As the German travelers entered the town, children threw stones at them.
They reached the town’s campsite, which looked abandoned and unfriendly, at sunset. They met another group of travelers who had decided to turn around and drive all the way back to Morocco. Hummi too was getting cold feet. He told his friends that he didn't want to cross the border. Peter and Klaus were adamant. As far as they were concerned, there was no turning back.
“We had everything. We bought pallets of beer at Penny Mart. We had canned food. We had rice, noodles, and onions. We had milk, oatmeal, muesli, and coffee with us. We bought a large ham in Spain. Klaus had a pull-out gas cooker. Each car carried 200 liters of fuel and 120 liters of water. In addition, we carried spare parts and tools. And we had good Michelin maps. There was more on those than there is on Google Earth today. We were well prepared. And I didn’t want to drive back.”
They cooked and had a few beers, Peter and Klaus talking at Hummi. Heading back to the alternative and presumably safer Hoggar Route was too far, they didn’t have enough petrol. There was just enough fuel to get back to the Moroccan border, and what would they do there? They had sold almost all their clothes. Peter was determined to sell his car in Africa.
As they sat talking, a woman appeared out of the night, covered in yellow powder. Her hair stuck together like clay. Nobody on the campsite wanted to talk to her. Other campers told her to get lost. She looked ageless. Perhaps she had once been beautiful, but now she looked emaciated and sad. Peter and his friends didn’t mind her and she sat down with them and started giggling to herself while stacking their spent beer cans on top of one another, knocking them over and starting all over again.

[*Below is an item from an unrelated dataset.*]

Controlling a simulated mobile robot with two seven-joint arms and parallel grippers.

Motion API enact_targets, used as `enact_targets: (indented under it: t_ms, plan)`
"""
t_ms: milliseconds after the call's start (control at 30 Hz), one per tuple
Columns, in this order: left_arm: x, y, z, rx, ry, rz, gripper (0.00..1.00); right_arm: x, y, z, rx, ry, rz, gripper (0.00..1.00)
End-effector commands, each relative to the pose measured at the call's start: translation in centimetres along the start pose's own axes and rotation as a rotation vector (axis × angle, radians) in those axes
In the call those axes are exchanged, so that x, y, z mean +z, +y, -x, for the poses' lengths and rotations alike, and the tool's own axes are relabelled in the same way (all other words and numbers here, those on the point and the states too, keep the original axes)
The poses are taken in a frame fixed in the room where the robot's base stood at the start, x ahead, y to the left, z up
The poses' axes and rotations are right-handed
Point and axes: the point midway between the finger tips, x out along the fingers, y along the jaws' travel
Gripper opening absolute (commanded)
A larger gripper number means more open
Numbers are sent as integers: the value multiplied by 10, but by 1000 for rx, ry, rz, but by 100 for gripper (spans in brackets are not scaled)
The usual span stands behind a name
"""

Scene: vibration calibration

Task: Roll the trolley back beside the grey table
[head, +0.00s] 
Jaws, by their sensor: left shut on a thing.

They offered her food and drink. She refused.
Hummi told his friends that he’d prefer to sell the car in Germany.
“I told Hummi that the cars were worthless back home, and by now, no longer legal. Klaus and I were totally positive, and I knew the route. We buried some money in Bordj Badji Mokhtar, to have something to fall back on in an emergency. And if anything happened, we'd just step on the gas. We pressured Hummi into acceptance and went to sleep.”
The mud-caked yellow woman returned early in the morning of January 12th, with three carnations in her hand. She gave the flowers to the three travelers. How had she managed to conjure up three carnations in the desert?
“The flower of death,” Hummi remarked.
The woman left with a lopsided smile, whispering incantations to herself. Peter and his friends broke up camp and headed to the police station. The immigration officers demanded to see the money they had declared upon entry into Algeria and the cars’ papers.
The border guards checked the cars’ chassis numbers against their documents. A rhombus had been carved in front of the chassis numbers on all three cars. The immigration officers suggested that this looked like a zero. That zero wasn’t on their papers. Despite their protests, the officers told the travelers that they would have to wait for the boss to pass judgement.
They waited all day.
The chief of immigration showed up as the sun set and decided, in barely a minute, that their papers were in order. He put the necessary stamps into their documents.
They were free to go.
Peter and his companions decided to head back to the campsite for another night’s sleep, but the border guards insisted that now that they had their exit stamps, they needed to leave Algeria immediately.
Bordj Badji Mokhtar lies less than a hundred kilometres north of the border. They got into their cars and drove into the night. There was no formal border demarcation, no fence, no border post, nothing. A few kilometres into Mali, a giant white sign loomed by the side of the road which informed them that they’d entered the country. Half-buried coils of barbed wire left over from the French-Algerian war still littered the Sahara and were invisible after dark. They were too scared to continue.
On both sides of the sign, low plateaus rose from the desert. They made camp in the shadow of one of these knolls, parked their cars in a triangle and cooked dinner. Peter told Klaus and Hummi that it was his sister’s birthday and that she was also heavily pregnant and was perhaps giving birth to his niece that night. Everyone was a little nervous and Klaus stashed his cash in a film box and put it under one of the wheels of his car. They had a few beers and went to sleep early, as they wanted to get going at the crack of dawn.
***
In the 1960s, young adventurers traveled from London to Kathmandu. The route became known as the hippie trail. These counter-culture pioneers, disillusioned with the burgeoning consumer lifestyle back home, traveled on shoestring budgets. They were hungry for self-realization, drugs and the exotic. Following the revolution in Iran and the resultant closure of the Asia overland route, the road from Europe through West Africa to Togo became the classic post-hippie road trip alternative of the 1980s. Hundreds of young Westerners drove old cars across the Sahara. Many made it all the way to Togo’s capital Lomé where they sold what was left of their sunburnt, tormented vehicles. There were two routes, through Morocco to Algeria, and to Togo: The 1000-mile Tanezrouft route into Mali, and the shorter but more dangerous Hoggar route through Niger. The last leg of both routes, through Burkina Faso and into Togo was the same. The Hoggar route was known for bandit attacks and travelers drove in convoys with military protection. Peter and his friends chose the Tanezrouft route, which Peter knew. That route was said to still be negotiable by individual travelers.
Only the Tuareg, nomadic Berber tribesmen whose clans live across Algeria, Mali, Niger, Libya, Nigeria and Burkina Faso, survive in the desert. Legends trace the community back to Tin Hinan, a queen referred to as ‘the mother of us all’, who lived in the 4th century AD. They call themselves Imuschag (the free) or Kel Tagelmust (people of the veil) as their faces are always wrapped in blue indigo scarves.
Following the demise of the French colonies, the Tuareg’s movements were curtailed by newly emerging nation states and there’s been intermittent armed and bloody resistance against dominating governments ever since.
Tanezrouft, long known as the Land of Thirst by the Tuareg, is one of the most desolate, featureless parts of the Sahara, most of it located in Algeria. The first traverse by car succeeded in 1922. There’s little vegetation. There are no landmarks. The arid, dry landscape is shaped by the wind. In the summer, temperatures rise to 52 degrees Celsius.